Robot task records
+===+

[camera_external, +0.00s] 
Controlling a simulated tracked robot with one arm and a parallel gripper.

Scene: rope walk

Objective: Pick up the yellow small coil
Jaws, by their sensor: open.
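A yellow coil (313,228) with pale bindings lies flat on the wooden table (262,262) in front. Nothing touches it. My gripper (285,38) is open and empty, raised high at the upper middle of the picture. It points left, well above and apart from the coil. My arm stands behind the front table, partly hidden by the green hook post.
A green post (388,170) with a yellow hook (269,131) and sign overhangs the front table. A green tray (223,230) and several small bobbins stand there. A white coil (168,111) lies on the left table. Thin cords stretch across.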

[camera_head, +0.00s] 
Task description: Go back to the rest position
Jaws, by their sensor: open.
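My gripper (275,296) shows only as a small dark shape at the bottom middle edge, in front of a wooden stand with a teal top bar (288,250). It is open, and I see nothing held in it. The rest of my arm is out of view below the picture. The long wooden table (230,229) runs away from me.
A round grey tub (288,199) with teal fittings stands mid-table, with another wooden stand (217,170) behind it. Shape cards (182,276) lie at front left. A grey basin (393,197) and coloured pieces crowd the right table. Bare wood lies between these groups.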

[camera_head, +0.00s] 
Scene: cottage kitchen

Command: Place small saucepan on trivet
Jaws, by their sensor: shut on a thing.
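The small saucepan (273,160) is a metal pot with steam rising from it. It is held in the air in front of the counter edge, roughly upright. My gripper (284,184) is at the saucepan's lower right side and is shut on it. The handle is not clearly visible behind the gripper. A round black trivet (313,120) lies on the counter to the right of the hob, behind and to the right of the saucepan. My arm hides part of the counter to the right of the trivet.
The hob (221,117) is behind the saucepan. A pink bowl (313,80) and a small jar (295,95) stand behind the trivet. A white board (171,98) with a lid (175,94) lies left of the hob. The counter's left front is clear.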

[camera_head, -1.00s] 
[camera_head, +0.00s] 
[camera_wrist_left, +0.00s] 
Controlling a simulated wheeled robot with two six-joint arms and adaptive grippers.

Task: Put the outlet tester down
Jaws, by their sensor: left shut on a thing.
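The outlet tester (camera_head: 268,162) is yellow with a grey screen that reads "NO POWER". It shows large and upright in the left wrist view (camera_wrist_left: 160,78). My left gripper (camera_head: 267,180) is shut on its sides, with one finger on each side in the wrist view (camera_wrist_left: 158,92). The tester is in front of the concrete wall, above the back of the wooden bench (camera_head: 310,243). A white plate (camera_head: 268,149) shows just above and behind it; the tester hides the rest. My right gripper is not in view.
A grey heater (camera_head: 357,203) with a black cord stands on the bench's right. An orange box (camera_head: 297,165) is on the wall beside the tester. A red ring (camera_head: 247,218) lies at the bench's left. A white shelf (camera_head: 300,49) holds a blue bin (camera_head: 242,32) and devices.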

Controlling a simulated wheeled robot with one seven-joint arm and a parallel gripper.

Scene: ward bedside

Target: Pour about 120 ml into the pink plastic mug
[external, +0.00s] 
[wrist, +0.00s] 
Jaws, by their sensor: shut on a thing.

+===+

▶ _GOAL_: Above are some records; extract every one of them exactly.

▶ _RESPONSE FOR THIS EXERCISE_:
[camera_external, +0.00s] 
Controlling a simulated tracked robot with one arm and a parallel gripper.

Scene: rope walk

Objective: Pick up the yellow small coil
Jaws, by their sensor: open.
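A yellow coil (313,228) with pale bindings lies flat on the wooden table (262,262) in front. Nothing touches it. My gripper (285,38) is open and empty, raised high at the upper middle of the picture. It points left, well above and apart from the coil. My arm stands behind the front table, partly hidden by the green hook post.
A green post (388,170) with a yellow hook (269,131) and sign overhangs the front table. A green tray (223,230) and several small bobbins stand there. A white coil (168,111) lies on the left table. Thin cords stretch across.

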[camera_head, +0.00s] 
Task description: Go back to the rest position
Jaws, by their sensor: open.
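My gripper (275,296) shows only as a small dark shape at the bottom middle edge, in front of a wooden stand with a teal top bar (288,250). It is open, and I see nothing held in it. The rest of my arm is out of view below the picture. The long wooden table (230,229) runs away from me.
A round grey tub (288,199) with teal fittings stands mid-table, with another wooden stand (217,170) behind it. Shape cards (182,276) lie at front left. A grey basin (393,197) and coloured pieces crowd the right table. Bare wood lies between these groups.

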[camera_head, +0.00s] 
Scene: cottage kitchen

Command: Place small saucepan on trivet
Jaws, by their sensor: shut on a thing.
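The small saucepan (273,160) is a metal pot with steam rising from it. It is held in the air in front of the counter edge, roughly upright. My gripper (284,184) is at the saucepan's lower right side and is shut on it. The handle is not clearly visible behind the gripper. A round black trivet (313,120) lies on the counter to the right of the hob, behind and to the right of the saucepan. My arm hides part of the counter to the right of the trivet.
The hob (221,117) is behind the saucepan. A pink bowl (313,80) and a small jar (295,95) stand behind the trivet. A white board (171,98) with a lid (175,94) lies left of the hob. The counter's left front is clear.

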[camera_head, -1.00s] 
[camera_head, +0.00s] 
[camera_wrist_left, +0.00s] 
Controlling a simulated wheeled robot with two six-joint arms and adaptive grippers.

Task: Put the outlet tester down
Jaws, by their sensor: left shut on a thing.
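The outlet tester (camera_head: 268,162) is yellow with a grey screen that reads "NO POWER". It shows large and upright in the left wrist view (camera_wrist_left: 160,78). My left gripper (camera_head: 267,180) is shut on its sides, with one finger on each side in the wrist view (camera_wrist_left: 158,92). The tester is in front of the concrete wall, above the back of the wooden bench (camera_head: 310,243). A white plate (camera_head: 268,149) shows just above and behind it; the tester hides the rest. My right gripper is not in view.
A grey heater (camera_head: 357,203) with a black cord stands on the bench's right. An orange box (camera_head: 297,165) is on the wall beside the tester. A red ring (camera_head: 247,218) lies at the bench's left. A white shelf (camera_head: 300,49) holds a blue bin (camera_head: 242,32) and devices.

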Controlling a simulated wheeled robot with one seven-joint arm and a parallel gripper.

Scene: ward bedside

Target: Pour about 120 ml into the pink plastic mug
[external, +0.00s] 
[wrist, +0.00s] 
Jaws, by their sensor: shut on a thing.

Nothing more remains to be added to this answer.